Entries from a robot dataset:
===============
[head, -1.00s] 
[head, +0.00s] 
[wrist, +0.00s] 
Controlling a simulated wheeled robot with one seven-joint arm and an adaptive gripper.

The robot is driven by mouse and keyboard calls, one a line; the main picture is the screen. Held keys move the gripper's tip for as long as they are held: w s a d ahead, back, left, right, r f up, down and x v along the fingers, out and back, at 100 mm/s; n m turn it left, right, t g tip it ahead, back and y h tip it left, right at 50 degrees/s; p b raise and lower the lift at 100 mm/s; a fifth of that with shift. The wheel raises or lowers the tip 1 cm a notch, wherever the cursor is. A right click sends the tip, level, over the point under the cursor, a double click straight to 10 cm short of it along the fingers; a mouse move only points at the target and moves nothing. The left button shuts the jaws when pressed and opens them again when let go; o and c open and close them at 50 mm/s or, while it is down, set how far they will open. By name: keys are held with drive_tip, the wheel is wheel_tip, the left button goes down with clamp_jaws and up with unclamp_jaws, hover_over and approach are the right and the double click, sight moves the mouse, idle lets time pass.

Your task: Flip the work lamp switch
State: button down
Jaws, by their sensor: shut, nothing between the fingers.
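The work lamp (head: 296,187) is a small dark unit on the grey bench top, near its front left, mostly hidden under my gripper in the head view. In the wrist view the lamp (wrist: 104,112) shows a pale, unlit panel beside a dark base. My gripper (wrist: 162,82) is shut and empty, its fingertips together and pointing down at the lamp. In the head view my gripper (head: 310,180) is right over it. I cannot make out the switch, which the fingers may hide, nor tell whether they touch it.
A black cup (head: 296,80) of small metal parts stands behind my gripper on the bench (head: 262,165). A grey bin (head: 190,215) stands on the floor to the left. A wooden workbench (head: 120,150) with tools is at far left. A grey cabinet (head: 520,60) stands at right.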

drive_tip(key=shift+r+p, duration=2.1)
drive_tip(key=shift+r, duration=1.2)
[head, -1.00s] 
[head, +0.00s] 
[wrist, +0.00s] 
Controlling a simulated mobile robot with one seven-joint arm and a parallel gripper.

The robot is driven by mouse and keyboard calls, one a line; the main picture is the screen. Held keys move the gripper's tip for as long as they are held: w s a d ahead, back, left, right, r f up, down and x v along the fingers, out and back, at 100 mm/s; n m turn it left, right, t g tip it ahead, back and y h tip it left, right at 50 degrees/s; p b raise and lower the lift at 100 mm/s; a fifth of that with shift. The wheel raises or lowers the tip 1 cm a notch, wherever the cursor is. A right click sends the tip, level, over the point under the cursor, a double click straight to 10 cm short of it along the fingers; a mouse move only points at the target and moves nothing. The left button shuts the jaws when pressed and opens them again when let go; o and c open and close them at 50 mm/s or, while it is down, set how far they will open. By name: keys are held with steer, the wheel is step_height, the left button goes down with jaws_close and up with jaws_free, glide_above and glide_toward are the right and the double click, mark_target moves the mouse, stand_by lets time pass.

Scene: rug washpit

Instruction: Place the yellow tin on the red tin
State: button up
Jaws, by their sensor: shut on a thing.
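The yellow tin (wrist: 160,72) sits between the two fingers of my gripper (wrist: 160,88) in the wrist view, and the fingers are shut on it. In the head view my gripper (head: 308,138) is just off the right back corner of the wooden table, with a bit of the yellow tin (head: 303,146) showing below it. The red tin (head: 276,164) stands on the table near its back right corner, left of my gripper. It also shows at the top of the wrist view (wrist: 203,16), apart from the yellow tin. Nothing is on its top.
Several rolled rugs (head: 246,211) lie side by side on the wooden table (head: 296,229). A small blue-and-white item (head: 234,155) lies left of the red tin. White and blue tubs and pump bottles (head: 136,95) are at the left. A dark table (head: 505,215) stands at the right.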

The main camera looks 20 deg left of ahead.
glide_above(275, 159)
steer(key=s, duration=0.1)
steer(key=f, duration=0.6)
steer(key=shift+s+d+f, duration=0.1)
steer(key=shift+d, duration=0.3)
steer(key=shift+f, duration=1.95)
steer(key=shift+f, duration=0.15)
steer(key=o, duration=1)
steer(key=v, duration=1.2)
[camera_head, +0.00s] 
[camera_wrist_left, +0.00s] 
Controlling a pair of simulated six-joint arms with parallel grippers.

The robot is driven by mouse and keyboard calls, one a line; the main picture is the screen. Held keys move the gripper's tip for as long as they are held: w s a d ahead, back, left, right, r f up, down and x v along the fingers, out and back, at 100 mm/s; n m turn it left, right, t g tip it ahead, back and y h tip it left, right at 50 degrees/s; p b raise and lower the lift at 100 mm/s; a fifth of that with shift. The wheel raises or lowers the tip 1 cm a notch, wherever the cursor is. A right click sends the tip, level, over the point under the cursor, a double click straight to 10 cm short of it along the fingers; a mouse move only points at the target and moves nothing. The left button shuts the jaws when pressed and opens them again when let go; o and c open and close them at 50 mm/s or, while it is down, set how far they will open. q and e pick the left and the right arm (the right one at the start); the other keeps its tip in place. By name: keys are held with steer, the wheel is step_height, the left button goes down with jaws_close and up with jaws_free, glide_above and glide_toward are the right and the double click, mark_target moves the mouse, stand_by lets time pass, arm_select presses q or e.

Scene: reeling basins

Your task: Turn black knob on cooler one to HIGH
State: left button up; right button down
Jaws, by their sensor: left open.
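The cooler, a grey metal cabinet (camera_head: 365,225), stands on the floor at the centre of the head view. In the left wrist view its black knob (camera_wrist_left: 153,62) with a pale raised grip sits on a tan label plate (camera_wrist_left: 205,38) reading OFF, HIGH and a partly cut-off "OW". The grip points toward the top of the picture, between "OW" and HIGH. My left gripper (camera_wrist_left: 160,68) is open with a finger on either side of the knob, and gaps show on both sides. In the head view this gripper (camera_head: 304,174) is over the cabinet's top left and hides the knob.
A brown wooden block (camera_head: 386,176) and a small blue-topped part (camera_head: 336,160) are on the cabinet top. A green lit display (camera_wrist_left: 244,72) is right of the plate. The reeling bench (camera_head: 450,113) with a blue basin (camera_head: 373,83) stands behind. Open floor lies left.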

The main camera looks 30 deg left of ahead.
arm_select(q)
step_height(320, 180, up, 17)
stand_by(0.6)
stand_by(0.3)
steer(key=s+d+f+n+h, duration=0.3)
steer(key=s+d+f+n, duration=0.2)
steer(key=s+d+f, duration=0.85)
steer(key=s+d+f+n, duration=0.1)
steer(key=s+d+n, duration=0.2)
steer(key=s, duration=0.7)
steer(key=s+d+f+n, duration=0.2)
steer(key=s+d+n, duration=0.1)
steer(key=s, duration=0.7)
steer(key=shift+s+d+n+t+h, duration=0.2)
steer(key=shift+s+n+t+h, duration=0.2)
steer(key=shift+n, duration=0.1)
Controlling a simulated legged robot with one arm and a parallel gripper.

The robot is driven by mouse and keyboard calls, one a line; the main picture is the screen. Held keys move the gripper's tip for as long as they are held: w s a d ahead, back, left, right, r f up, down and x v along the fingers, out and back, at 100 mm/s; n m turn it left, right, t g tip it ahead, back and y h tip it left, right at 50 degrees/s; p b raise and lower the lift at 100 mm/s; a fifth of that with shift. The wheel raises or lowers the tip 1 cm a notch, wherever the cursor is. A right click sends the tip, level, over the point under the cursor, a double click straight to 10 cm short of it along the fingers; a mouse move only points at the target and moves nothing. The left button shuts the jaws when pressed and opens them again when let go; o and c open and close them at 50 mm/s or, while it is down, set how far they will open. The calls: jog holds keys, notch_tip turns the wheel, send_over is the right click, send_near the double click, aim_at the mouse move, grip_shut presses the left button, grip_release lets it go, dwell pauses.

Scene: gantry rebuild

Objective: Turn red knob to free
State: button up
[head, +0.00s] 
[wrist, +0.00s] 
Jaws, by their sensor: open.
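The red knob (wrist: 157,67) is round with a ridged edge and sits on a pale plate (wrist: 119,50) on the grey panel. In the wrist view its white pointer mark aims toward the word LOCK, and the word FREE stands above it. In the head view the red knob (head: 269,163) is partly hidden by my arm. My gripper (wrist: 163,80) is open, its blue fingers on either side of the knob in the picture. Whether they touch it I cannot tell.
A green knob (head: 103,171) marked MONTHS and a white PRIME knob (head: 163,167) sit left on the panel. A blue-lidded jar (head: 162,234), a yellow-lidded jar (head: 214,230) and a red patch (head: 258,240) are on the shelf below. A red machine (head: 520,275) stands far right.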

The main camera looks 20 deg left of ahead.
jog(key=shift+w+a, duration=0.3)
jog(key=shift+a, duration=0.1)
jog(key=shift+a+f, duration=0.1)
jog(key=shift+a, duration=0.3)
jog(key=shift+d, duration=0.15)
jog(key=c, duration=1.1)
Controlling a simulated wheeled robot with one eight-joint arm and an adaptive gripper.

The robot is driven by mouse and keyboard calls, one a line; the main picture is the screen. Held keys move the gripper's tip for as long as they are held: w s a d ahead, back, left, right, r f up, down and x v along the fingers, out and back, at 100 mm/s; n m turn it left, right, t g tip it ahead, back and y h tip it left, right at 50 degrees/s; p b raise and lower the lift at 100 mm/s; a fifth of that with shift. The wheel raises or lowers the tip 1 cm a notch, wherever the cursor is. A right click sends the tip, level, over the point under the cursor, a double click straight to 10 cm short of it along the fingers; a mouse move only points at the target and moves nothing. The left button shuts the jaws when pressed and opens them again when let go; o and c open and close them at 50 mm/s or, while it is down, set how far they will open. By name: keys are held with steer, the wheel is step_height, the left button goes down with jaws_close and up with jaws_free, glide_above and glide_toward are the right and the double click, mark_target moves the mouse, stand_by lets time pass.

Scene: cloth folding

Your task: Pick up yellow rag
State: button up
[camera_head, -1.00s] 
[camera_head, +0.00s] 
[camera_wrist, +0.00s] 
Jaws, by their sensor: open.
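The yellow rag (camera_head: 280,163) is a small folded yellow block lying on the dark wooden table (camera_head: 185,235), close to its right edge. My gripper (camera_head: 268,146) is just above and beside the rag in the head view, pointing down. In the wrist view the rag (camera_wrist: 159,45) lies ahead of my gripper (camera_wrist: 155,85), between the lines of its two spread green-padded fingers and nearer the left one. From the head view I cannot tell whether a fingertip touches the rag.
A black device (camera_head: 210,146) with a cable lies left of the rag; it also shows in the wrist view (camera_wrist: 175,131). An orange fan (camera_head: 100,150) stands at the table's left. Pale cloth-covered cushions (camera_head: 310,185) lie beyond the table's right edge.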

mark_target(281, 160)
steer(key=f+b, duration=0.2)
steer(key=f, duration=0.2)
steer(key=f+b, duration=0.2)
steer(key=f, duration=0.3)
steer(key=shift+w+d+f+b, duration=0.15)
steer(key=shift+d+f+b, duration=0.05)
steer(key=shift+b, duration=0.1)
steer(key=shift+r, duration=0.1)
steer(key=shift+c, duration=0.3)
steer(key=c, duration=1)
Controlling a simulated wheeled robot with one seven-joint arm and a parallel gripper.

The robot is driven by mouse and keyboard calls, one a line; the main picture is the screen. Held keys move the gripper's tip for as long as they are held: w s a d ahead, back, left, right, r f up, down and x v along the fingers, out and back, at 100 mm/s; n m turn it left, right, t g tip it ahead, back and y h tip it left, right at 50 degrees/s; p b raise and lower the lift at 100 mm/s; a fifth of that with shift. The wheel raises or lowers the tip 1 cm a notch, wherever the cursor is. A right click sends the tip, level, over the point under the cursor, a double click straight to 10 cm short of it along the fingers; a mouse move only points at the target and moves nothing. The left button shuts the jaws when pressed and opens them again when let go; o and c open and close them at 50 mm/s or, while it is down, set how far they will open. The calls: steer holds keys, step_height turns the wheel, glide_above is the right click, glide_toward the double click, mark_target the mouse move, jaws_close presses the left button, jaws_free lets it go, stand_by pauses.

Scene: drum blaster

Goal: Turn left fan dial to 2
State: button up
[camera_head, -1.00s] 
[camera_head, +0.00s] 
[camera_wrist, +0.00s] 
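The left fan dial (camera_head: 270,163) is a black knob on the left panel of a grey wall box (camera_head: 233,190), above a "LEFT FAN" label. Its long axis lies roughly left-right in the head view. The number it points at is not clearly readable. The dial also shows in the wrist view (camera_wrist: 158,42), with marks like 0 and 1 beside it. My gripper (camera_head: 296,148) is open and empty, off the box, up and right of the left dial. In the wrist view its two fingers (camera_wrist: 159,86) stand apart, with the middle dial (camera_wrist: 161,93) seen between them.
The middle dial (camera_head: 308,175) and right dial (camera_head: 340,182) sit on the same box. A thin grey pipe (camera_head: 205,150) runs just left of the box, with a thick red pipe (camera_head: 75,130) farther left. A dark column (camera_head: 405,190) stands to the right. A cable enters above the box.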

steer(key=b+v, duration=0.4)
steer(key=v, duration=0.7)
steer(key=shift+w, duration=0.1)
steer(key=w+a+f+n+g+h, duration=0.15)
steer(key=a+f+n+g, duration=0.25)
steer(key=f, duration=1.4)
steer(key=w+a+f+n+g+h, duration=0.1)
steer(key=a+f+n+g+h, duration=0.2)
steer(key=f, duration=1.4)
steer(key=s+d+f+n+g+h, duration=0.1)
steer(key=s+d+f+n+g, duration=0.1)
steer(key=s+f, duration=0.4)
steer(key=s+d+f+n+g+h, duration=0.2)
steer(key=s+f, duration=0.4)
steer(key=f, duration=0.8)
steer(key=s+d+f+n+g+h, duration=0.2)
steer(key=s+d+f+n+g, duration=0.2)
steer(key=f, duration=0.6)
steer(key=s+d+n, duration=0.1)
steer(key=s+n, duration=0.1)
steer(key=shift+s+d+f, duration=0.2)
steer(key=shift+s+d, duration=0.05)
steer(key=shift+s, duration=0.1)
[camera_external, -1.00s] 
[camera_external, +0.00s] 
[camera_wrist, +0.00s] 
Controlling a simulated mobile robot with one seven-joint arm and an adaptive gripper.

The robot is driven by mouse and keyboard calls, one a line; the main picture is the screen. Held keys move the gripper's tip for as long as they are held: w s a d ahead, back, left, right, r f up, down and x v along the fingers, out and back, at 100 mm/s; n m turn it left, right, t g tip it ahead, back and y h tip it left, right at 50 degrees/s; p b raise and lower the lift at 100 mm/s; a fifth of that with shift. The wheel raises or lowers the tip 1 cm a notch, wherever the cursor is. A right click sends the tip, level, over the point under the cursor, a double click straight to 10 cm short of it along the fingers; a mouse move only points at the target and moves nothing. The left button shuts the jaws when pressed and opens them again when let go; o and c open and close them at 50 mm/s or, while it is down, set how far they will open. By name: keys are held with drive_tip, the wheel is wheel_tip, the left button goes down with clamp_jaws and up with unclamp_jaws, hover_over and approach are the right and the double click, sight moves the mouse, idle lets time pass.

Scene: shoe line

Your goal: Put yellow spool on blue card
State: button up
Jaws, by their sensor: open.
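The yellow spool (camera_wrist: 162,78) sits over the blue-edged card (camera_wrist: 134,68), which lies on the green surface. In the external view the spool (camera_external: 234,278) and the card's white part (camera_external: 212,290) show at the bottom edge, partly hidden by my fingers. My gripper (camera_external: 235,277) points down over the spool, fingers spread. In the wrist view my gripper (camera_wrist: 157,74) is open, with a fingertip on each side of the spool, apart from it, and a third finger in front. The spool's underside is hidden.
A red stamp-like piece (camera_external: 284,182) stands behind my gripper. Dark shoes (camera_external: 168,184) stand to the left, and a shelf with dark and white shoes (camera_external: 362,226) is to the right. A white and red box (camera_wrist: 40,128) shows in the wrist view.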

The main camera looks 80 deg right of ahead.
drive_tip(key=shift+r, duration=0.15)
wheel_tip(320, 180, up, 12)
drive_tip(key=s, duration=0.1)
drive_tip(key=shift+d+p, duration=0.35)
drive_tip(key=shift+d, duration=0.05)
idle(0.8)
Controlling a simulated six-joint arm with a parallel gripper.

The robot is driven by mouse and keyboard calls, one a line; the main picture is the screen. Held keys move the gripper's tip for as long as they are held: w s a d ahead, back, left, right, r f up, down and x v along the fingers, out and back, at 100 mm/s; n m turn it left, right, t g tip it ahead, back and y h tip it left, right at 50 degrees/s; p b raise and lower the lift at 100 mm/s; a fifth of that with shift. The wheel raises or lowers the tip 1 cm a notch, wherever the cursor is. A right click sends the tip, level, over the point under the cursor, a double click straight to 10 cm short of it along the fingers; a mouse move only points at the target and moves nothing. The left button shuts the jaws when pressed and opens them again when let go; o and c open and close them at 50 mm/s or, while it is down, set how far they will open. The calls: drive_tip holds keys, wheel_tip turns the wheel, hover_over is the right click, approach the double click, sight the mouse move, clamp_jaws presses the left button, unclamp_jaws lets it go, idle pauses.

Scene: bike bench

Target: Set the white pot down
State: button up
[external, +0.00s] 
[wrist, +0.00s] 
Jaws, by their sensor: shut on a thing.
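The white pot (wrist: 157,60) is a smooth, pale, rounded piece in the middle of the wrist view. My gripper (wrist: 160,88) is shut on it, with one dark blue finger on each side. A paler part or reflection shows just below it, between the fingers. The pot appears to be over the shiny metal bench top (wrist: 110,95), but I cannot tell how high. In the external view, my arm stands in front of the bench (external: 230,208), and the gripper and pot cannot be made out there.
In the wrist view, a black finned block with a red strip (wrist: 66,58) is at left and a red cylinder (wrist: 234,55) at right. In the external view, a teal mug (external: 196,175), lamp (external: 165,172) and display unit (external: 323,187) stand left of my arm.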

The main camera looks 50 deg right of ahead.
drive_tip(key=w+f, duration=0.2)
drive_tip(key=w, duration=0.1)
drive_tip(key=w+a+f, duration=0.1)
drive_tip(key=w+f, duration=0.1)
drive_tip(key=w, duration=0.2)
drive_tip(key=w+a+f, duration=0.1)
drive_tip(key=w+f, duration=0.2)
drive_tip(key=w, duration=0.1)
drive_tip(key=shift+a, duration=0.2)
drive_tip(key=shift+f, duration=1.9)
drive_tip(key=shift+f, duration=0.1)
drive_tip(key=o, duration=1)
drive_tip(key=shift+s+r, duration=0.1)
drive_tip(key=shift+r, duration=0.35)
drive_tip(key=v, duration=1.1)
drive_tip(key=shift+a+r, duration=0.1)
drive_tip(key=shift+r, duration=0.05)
===============
TASK PROMPT: Only the lines from the first line of the records through the line containing "State: button down" should be repeated, exactly as they appear.

RESULT OF THE TASK:
[head, -1.00s] 
[head, +0.00s] 
[wrist, +0.00s] 
Controlling a simulated wheeled robot with one seven-joint arm and an adaptive gripper.

The robot is driven by mouse and keyboard calls, one a line; the main picture is the screen. Held keys move the gripper's tip for as long as they are held: w s a d ahead, back, left, right, r f up, down and x v along the fingers, out and back, at 100 mm/s; n m turn it left, right, t g tip it ahead, back and y h tip it left, right at 50 degrees/s; p b raise and lower the lift at 100 mm/s; a fifth of that with shift. The wheel raises or lowers the tip 1 cm a notch, wherever the cursor is. A right click sends the tip, level, over the point under the cursor, a double click straight to 10 cm short of it along the fingers; a mouse move only points at the target and moves nothing. The left button shuts the jaws when pressed and opens them again when let go; o and c open and close them at 50 mm/s or, while it is down, set how far they will open. By name: keys are held with drive_tip, the wheel is wheel_tip, the left button goes down with clamp_jaws and up with unclamp_jaws, hover_over and approach are the right and the double click, sight moves the mouse, idle lets time pass.

Your task: Flip the work lamp switch
State: button down

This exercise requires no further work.